A federal appeals court on Friday erased a lower court ruling that had barred the administration from keeping transgender female prisoners in men’s prisons.
In a complicated ruling, the judges said the prisoners didn’t prove a viable claim under the Eighth Amendment’s ban on cruel punishment.
They said the prisoners can, however, reargue their cases below, citing specific reasons why they, individually, could be at risk of harm if they were required to remain in a men’s facility.
“Because we cannot affirm the district court’s conclusion that plaintiffs have shown a likelihood of success on the merits of their Eighth Amendment claim and irreparable harm, we must vacate the preliminary injunctions and remand for further consideration,” wrote Judge Cornelia Pillard, an Obama appointee.
She was joined by Judge Sri Srinivasan, another Obama appointee.
Judge Raymond Randolph, a George H.W. Bush appointee, agreed that the lower court ruling couldn’t stand.

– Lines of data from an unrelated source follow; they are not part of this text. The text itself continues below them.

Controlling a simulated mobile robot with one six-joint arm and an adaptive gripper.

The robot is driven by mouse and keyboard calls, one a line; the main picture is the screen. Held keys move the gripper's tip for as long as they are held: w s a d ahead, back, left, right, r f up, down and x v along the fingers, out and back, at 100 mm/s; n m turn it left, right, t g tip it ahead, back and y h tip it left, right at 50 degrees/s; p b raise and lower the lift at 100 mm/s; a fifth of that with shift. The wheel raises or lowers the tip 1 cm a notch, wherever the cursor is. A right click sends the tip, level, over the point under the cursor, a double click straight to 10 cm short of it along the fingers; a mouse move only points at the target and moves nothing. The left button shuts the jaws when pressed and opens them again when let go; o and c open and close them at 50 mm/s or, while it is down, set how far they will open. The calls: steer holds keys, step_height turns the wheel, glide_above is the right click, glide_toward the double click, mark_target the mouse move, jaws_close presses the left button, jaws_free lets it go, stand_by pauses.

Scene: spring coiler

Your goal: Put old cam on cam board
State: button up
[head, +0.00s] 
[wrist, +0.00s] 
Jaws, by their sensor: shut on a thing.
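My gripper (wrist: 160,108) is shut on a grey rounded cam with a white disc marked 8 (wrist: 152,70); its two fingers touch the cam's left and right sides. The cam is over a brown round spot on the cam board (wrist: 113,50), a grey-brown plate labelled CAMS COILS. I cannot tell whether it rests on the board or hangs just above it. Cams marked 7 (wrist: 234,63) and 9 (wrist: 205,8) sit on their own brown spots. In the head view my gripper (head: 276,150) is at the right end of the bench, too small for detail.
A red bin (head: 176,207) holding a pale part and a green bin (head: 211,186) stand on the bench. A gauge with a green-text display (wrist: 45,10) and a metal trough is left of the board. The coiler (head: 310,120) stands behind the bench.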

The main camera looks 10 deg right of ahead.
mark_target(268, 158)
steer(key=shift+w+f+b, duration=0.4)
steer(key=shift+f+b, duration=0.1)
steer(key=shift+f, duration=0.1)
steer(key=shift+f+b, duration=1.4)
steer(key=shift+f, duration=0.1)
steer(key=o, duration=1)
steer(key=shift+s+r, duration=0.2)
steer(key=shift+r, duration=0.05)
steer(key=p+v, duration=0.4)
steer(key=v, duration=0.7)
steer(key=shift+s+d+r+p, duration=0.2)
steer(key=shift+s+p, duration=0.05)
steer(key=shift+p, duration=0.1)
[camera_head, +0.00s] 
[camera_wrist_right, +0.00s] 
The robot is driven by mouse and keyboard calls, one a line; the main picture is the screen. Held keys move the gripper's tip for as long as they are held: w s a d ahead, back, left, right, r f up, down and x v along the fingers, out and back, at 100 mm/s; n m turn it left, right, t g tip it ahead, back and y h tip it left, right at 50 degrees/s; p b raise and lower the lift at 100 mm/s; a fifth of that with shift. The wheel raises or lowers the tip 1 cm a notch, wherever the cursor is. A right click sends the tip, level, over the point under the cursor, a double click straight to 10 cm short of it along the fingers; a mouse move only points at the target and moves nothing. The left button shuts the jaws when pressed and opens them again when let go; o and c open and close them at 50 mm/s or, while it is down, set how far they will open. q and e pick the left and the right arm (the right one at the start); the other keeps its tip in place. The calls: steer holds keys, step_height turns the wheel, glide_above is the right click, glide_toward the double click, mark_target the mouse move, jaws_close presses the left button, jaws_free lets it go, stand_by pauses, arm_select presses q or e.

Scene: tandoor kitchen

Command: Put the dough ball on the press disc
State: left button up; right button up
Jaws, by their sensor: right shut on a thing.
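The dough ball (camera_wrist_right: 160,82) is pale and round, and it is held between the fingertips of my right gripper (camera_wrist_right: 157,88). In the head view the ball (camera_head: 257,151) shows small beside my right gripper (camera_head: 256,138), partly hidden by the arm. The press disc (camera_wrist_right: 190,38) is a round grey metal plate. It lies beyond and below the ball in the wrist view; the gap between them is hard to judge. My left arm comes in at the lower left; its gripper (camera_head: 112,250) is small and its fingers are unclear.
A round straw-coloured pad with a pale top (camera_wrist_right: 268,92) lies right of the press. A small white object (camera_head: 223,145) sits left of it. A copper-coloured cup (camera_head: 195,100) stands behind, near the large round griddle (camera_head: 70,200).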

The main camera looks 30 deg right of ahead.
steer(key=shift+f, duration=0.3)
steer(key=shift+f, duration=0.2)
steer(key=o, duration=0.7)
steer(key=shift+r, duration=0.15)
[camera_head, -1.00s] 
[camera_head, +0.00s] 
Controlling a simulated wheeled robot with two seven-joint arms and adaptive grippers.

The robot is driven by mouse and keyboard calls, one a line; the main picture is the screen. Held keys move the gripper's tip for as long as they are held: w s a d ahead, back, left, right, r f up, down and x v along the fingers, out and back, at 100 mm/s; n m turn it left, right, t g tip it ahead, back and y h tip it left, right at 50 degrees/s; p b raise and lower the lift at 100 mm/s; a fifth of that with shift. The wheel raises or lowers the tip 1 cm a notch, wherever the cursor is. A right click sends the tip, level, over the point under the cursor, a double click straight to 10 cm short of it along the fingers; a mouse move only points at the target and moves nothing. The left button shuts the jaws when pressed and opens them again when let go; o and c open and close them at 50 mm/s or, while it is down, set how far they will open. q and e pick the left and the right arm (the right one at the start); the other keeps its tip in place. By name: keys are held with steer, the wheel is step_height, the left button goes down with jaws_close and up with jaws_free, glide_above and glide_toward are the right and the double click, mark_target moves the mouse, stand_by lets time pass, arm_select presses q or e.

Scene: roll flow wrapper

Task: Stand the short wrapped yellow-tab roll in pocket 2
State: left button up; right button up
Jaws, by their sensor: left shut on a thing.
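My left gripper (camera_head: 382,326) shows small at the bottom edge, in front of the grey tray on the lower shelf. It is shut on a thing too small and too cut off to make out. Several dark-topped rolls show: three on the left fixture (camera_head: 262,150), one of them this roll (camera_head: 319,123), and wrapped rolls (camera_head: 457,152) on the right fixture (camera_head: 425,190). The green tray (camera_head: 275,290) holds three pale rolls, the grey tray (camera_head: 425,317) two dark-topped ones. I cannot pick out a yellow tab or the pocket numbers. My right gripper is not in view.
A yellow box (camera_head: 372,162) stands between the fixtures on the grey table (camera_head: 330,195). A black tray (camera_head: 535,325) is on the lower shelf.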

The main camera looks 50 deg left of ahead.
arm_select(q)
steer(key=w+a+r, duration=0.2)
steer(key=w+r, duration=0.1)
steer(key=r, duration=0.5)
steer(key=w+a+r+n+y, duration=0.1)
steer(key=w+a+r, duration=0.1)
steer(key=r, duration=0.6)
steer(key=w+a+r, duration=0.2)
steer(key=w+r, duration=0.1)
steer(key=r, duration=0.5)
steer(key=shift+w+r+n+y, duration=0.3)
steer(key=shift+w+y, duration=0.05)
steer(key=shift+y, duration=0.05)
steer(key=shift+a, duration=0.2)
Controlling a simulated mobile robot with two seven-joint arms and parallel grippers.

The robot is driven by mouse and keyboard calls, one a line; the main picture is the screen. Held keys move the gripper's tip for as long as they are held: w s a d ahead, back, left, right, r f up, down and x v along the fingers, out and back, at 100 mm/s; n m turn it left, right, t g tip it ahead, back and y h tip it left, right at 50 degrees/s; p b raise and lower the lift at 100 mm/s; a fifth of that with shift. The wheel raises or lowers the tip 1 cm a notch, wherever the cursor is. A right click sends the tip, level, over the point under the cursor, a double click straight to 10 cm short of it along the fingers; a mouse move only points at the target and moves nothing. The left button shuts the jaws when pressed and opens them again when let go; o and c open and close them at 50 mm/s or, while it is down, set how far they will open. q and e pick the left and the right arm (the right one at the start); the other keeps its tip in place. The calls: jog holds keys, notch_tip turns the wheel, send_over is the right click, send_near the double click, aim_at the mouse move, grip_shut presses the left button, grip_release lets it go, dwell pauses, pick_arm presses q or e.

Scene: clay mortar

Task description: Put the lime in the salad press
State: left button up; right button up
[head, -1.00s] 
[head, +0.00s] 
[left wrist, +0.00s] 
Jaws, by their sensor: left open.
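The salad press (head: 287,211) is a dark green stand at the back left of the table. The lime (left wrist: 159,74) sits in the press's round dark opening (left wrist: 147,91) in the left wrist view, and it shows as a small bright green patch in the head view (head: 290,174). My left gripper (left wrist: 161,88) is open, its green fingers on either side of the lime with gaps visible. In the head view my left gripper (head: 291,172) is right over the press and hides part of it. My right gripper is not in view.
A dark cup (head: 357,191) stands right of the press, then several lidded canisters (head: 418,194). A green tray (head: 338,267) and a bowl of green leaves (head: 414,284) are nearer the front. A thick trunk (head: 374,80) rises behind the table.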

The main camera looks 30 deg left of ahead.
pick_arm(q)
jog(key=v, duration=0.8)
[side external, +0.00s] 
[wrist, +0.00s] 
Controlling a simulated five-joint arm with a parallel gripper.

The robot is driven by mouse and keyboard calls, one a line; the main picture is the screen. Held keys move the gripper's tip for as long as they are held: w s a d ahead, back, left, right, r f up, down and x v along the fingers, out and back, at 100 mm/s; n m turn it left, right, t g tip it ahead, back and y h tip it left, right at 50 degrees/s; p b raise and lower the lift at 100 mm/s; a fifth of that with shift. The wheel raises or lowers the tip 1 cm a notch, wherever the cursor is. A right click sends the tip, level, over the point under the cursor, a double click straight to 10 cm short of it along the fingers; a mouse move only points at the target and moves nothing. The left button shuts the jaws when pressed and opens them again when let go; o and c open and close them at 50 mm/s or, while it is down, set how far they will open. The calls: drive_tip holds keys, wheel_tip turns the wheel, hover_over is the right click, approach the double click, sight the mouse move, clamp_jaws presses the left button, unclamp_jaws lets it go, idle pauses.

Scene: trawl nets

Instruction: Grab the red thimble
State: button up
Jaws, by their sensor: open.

But he said the entire case should have been set aside and the prisoners should have brought their complaints through the administrative process instead of the courts.
President Trump issued an executive order on Inauguration Day directing the Justice Department not to place people who were born male in women’s prisons.
Eighteen transgender women who were about to be shifted back to men’s prisons sued.
The court on Friday said thousands of transgender women prisoners are in the federal system but only a tiny fraction are in the Bureau of Prisons’ female facilities.
U.S. District Judge Royce Lamberth, a Reagan appointee, had issued an injunction blocking a transfer from female prisons.
He had found the prisoners faced an unconstitutional risk of harm if they were placed in men’s facilities.
But lawyers for the prisoners didn’t defend that finding to the U.S. Circuit Court of Appeals for the District of Columbia, leaving the three-judge panel to reject the categorical injunction.
Instead, the prisoners argued their individual situations were so risky that they deserved protection.
The appeals court said that is a fact-based question that Judge Lamberth didn’t address fully. They remanded the case to him for more argument.